**WHAT TO DO**
Below you will find a set of lines. Repeat them all exactly.

**GIVEN MATERIAL**
--------------------------------

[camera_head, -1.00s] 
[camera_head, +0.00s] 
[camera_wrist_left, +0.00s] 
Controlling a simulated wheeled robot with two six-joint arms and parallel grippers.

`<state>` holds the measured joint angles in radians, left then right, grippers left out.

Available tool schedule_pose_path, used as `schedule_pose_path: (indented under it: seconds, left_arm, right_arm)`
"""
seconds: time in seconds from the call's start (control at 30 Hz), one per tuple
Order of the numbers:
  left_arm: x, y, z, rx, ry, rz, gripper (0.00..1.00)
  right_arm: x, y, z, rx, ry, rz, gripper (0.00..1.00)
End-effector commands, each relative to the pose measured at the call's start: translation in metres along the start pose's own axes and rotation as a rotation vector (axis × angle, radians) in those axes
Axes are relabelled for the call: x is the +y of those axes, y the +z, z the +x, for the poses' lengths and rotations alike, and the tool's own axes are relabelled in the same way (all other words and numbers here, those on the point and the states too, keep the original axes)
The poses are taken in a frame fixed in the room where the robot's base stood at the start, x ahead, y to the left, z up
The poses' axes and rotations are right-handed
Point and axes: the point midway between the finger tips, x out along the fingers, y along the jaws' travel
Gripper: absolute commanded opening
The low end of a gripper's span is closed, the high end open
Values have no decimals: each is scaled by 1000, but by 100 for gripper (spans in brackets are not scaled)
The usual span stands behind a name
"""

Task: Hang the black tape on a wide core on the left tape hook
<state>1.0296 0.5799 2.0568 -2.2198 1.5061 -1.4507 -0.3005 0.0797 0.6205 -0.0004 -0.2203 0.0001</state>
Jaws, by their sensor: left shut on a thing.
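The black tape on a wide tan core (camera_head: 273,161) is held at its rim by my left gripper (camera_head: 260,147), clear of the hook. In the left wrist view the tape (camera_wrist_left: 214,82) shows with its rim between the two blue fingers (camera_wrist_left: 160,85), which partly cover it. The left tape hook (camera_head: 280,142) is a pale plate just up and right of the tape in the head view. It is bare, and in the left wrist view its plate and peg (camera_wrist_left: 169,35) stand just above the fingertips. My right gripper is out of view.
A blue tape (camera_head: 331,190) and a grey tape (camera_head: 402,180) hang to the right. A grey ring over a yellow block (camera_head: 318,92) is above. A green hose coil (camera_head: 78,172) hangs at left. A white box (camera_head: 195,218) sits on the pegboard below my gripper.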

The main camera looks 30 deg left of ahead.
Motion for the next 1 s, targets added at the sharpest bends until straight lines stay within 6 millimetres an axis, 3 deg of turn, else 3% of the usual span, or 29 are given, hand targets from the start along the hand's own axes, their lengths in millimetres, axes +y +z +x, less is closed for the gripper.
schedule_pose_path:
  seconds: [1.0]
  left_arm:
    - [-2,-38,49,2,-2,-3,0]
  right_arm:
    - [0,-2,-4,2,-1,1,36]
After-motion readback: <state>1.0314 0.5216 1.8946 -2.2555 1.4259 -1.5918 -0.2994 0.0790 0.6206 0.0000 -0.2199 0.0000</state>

--------------------------------

**RESULT BELOW**
[camera_head, -1.00s] 
[camera_head, +0.00s] 
[camera_wrist_left, +0.00s] 
Controlling a simulated wheeled robot with two six-joint arms and parallel grippers.

`<state>` holds the measured joint angles in radians, left then right, grippers left out.

Available tool schedule_pose_path, used as `schedule_pose_path: (indented under it: seconds, left_arm, right_arm)`
"""
seconds: time in seconds from the call's start (control at 30 Hz), one per tuple
Order of the numbers:
  left_arm: x, y, z, rx, ry, rz, gripper (0.00..1.00)
  right_arm: x, y, z, rx, ry, rz, gripper (0.00..1.00)
End-effector commands, each relative to the pose measured at the call's start: translation in metres along the start pose's own axes and rotation as a rotation vector (axis × angle, radians) in those axes
Axes are relabelled for the call: x is the +y of those axes, y the +z, z the +x, for the poses' lengths and rotations alike, and the tool's own axes are relabelled in the same way (all other words and numbers here, those on the point and the states too, keep the original axes)
The poses are taken in a frame fixed in the room where the robot's base stood at the start, x ahead, y to the left, z up
The poses' axes and rotations are right-handed
Point and axes: the point midway between the finger tips, x out along the fingers, y along the jaws' travel
Gripper: absolute commanded opening
The low end of a gripper's span is closed, the high end open
Values have no decimals: each is scaled by 1000, but by 100 for gripper (spans in brackets are not scaled)
The usual span stands behind a name
"""

Task: Hang the black tape on a wide core on the left tape hook
<state>1.0296 0.5799 2.0568 -2.2198 1.5061 -1.4507 -0.3005 0.0797 0.6205 -0.0004 -0.2203 0.0001</state>
Jaws, by their sensor: left shut on a thing.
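The black tape on a wide tan core (camera_head: 273,161) is held at its rim by my left gripper (camera_head: 260,147), clear of the hook. In the left wrist view the tape (camera_wrist_left: 214,82) shows with its rim between the two blue fingers (camera_wrist_left: 160,85), which partly cover it. The left tape hook (camera_head: 280,142) is a pale plate just up and right of the tape in the head view. It is bare, and in the left wrist view its plate and peg (camera_wrist_left: 169,35) stand just above the fingertips. My right gripper is out of view.
A blue tape (camera_head: 331,190) and a grey tape (camera_head: 402,180) hang to the right. A grey ring over a yellow block (camera_head: 318,92) is above. A green hose coil (camera_head: 78,172) hangs at left. A white box (camera_head: 195,218) sits on the pegboard below my gripper.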

The main camera looks 30 deg left of ahead.
Motion for the next 1 s, targets added at the sharpest bends until straight lines stay within 6 millimetres an axis, 3 deg of turn, else 3% of the usual span, or 29 are given, hand targets from the start along the hand's own axes, their lengths in millimetres, axes +y +z +x, less is closed for the gripper.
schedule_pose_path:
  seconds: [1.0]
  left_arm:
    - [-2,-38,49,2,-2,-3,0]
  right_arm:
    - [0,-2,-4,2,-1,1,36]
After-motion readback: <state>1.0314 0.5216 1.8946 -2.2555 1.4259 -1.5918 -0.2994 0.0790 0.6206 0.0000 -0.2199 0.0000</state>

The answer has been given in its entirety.